Material provided:
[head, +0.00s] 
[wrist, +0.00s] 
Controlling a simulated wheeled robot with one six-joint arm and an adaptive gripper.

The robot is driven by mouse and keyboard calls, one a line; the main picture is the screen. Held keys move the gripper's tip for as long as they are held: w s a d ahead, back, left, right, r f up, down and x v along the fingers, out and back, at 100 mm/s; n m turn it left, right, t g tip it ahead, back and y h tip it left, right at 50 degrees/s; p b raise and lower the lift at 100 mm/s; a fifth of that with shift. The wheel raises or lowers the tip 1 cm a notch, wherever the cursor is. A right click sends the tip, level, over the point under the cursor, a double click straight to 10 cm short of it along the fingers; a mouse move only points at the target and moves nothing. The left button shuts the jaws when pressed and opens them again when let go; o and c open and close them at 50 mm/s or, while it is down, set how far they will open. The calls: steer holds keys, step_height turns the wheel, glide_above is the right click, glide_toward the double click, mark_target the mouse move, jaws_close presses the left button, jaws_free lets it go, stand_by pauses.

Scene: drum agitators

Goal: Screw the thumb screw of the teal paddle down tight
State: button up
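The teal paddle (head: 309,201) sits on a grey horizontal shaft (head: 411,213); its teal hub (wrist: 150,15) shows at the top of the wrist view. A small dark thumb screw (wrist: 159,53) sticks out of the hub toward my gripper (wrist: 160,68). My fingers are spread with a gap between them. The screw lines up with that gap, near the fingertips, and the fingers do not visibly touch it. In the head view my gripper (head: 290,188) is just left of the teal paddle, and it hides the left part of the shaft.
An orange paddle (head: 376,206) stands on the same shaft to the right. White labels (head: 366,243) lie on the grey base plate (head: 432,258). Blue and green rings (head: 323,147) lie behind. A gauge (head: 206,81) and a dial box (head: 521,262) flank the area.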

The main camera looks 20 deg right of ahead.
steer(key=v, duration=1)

Task to carry out: Reproduce the material above, every line of it, exactly.

Answer to the task:
[head, +0.00s] 
[wrist, +0.00s] 
Controlling a simulated wheeled robot with one six-joint arm and an adaptive gripper.

The robot is driven by mouse and keyboard calls, one a line; the main picture is the screen. Held keys move the gripper's tip for as long as they are held: w s a d ahead, back, left, right, r f up, down and x v along the fingers, out and back, at 100 mm/s; n m turn it left, right, t g tip it ahead, back and y h tip it left, right at 50 degrees/s; p b raise and lower the lift at 100 mm/s; a fifth of that with shift. The wheel raises or lowers the tip 1 cm a notch, wherever the cursor is. A right click sends the tip, level, over the point under the cursor, a double click straight to 10 cm short of it along the fingers; a mouse move only points at the target and moves nothing. The left button shuts the jaws when pressed and opens them again when let go; o and c open and close them at 50 mm/s or, while it is down, set how far they will open. The calls: steer holds keys, step_height turns the wheel, glide_above is the right click, glide_toward the double click, mark_target the mouse move, jaws_close presses the left button, jaws_free lets it go, stand_by pauses.

Scene: drum agitators

Goal: Screw the thumb screw of the teal paddle down tight
State: button up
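The teal paddle (head: 309,201) sits on a grey horizontal shaft (head: 411,213); its teal hub (wrist: 150,15) shows at the top of the wrist view. A small dark thumb screw (wrist: 159,53) sticks out of the hub toward my gripper (wrist: 160,68). My fingers are spread with a gap between them. The screw lines up with that gap, near the fingertips, and the fingers do not visibly touch it. In the head view my gripper (head: 290,188) is just left of the teal paddle, and it hides the left part of the shaft.
An orange paddle (head: 376,206) stands on the same shaft to the right. White labels (head: 366,243) lie on the grey base plate (head: 432,258). Blue and green rings (head: 323,147) lie behind. A gauge (head: 206,81) and a dial box (head: 521,262) flank the area.

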The main camera looks 20 deg right of ahead.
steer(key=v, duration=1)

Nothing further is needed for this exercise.